Culture writer Liv Cummins emphasises the importance of Holocaust Memorial Day, suggesting some inspiring books to help us remember and reflect
Content Warning: This articles talks about the Holocaust, which some readers may find upsetting.
On 27 January 1945, the Auschwitz-Birkenau Nazi concentration camp -where over a million people were murdered- was liberated by the Red Army. The date became known as Holocaust Memorial Day and marks the remembrance of six-million Jews who suffered in the Holocaust under Nazi persecution.
Seventy-six years later, we are still shocked and saddened by the inhuman and heinous crimes that took place in Nazi concentration camps across Europe. As a third-generation Holocaust survivor, I always take a moment of silence on Holocaust Memorial Day to acknowledge the imprisonment of my family in Theresienstadt, to celebrate their survival and to remember those who were murdered for the crime of being Jewish.
One way that we can understand and educate ourselves about the importance of the Holocaust is through reading.

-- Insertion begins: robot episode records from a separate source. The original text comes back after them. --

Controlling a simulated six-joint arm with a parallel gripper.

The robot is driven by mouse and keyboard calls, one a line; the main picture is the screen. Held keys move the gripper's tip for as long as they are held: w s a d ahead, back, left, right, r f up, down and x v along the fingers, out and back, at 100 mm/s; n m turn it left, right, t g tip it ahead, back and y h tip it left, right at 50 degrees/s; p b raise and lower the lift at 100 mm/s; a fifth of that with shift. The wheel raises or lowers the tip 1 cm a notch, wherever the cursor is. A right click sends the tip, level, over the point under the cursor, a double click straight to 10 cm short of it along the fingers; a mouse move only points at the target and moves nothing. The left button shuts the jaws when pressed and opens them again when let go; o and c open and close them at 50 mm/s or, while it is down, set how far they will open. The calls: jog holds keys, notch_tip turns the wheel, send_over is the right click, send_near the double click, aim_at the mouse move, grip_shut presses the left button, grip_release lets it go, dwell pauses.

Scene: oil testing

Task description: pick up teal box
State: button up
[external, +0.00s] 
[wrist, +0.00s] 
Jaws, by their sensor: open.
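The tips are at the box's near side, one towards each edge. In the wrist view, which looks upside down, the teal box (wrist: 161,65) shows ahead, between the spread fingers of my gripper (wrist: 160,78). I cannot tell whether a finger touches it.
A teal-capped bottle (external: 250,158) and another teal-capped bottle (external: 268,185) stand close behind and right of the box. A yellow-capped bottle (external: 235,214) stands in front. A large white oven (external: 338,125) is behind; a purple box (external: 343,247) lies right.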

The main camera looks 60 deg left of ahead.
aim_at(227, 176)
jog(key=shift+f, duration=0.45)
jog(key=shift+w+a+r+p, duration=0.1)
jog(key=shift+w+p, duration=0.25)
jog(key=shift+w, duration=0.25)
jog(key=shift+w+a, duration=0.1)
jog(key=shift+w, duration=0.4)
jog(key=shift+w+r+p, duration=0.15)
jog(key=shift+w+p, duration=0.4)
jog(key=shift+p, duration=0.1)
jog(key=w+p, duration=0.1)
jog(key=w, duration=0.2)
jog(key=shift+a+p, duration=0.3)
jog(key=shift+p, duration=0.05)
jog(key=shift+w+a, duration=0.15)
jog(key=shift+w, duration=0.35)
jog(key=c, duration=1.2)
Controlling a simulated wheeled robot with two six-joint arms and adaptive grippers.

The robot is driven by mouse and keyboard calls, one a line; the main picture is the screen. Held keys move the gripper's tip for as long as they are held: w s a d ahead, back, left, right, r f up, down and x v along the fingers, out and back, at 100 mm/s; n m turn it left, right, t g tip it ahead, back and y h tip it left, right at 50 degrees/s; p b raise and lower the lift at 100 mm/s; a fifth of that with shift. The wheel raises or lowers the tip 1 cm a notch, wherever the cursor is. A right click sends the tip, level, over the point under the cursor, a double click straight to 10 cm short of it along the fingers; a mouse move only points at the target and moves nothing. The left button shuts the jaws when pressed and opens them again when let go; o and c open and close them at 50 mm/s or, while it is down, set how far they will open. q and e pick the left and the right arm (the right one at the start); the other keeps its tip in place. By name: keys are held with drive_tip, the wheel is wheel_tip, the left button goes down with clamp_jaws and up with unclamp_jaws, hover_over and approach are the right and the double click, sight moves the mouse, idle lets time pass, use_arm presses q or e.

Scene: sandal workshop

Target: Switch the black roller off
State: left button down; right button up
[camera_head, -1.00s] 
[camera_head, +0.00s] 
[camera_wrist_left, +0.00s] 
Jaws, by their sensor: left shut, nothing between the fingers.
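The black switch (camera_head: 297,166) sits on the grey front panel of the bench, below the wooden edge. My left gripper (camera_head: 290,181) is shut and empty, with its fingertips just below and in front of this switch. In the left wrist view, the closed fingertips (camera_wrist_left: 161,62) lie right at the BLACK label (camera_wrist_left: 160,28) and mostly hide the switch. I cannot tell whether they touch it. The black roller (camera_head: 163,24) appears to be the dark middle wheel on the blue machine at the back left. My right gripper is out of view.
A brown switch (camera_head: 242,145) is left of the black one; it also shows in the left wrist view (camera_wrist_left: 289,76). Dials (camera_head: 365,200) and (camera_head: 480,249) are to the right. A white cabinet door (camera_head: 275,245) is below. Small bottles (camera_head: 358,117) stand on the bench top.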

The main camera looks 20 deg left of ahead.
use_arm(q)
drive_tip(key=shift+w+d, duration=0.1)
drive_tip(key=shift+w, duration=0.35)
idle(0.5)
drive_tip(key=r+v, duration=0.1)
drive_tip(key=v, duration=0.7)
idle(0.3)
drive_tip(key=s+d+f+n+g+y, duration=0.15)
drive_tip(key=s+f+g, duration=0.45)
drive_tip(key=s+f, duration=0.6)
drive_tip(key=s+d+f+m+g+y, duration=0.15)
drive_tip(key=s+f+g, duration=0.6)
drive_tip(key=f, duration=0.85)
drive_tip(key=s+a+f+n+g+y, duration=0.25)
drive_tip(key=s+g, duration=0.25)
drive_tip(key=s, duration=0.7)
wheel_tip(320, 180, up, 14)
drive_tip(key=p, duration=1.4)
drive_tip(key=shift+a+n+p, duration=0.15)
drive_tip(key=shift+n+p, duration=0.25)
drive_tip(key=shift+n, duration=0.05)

In this article, I encourage others to take the time to read about the Holocaust and recommend literature based on true accounts from survivors. I believe it is paramount that we hear their stories to ensure events like the Holocaust never happen again.
The Tattooist of Auschwitz, Heather Morris
This book follows the harrowing true story of Lale Sokolov, who arrived in Auschwitz-Birkenau in 1942 as a Jewish prisoner. From there, Lale received the role as Tätowierer (tattooist) in the camp. When Gita arrives at the camp, Lale instantly falls in love with her. Together they both embark on a journey of romance within a battle for survival.
The Tattooist of Auschwitz will make you question your faith in humanity yet restore your faith in true love. Morris fantastically laces the brutal reality of the Holocaust through Lale’s story without romanticising the horrific events they witnessed. This is the perfect read for those who wish to understand the Holocaust without reading hard-hitting first-hand accounts.
The Boy Who Followed His Father into Auschwitz, Jeremy Dronfield
Dronfield brings to life the true survival story of father and son in this meticulously researched non-fiction book. The Jewish Kleinmann family lived a simple ordinary life in Vienna until the Nazi occupation of Austria. Gustav and Fritz Kleinmann- father and son- are the first to be taken to Buchenwald concentration camp. Several months later they discover Gustav will be transferred to Auschwitz. Fritz has a difficult choice to make: let his father die alone or join him.
This is an inspiring true story where the power of kindred love spurred on the Kleinmann’s determination to survive. This book struck close to home for me as my late family also resided in Vienna. While my family were unable to stick together from incarceration to liberation, it is reassuring to discover at least one other family did.
The Good Doctor of Warsaw, Elisabeth Gifford
This historical fiction novel celebrates the real-life work of Dr Janusz Korczak- a doctor who cared for two-hundred orphaned children amid the beginnings of the Holocaust in occupied Warsaw. The story of the Warsaw Ghetto is told through a lens of romantic love between Misha and Sophie, who help Dr Korczak at the orphanage. Based on true accounts, it tackles the distressing realities of life in the Ghetto while equally illustrating the courage of Dr Korczak and his devotion to all the children until the devastating end.
The legacy of Dr Janusz Korczak has been remembered in the POLIN Museum in Warsaw with an entire room dedicated to his profound affection towards the orphans and his country.
The Choice, Edith Eger
Edith Eger was only sixteen when she became a Jewish prisoner at Auschwitz-Birkenau. Seventy-five years later, she is a psychologist helping survivors of abuse and war to overcome their mental suffering. In this memoir, Holocaust survivor Edith reflects on her experiences before, during and after Auschwitz. She believes each aspect of her life was based on rational choices. From helping her sister survive the concentration camps to divorcing her husband, each stage demanded a choice. It is heart-breaking yet inspiring in equal measure, as Edith uses her own life experiences to help others. This memoir is so much more than just a Holocaust survivor’s story by highlighting the possibility of freedom through strong human spirit.
Jew(ish), Matt Greene
In his plea, Matt Greene gives a valuable insight into the experiences of twenty-first century British Jews. He particularly focuses on contemporary anti-Semitism and how it is the force of the storm to come. Matt visits Auschwitz on Holocaust Memorial Day and meets the survivors who visit the camp annually to celebrate their liberation and remember the six million Jews who perished. After listening to their stories of survival, Matt became determined to write a plea to ensure the events of the Holocaust do not happen again. Jew(ish) brilliantly explores the continuing fight to eradicate anti-Semitism way after the Holocaust in an effort to prevent history from repeating itself.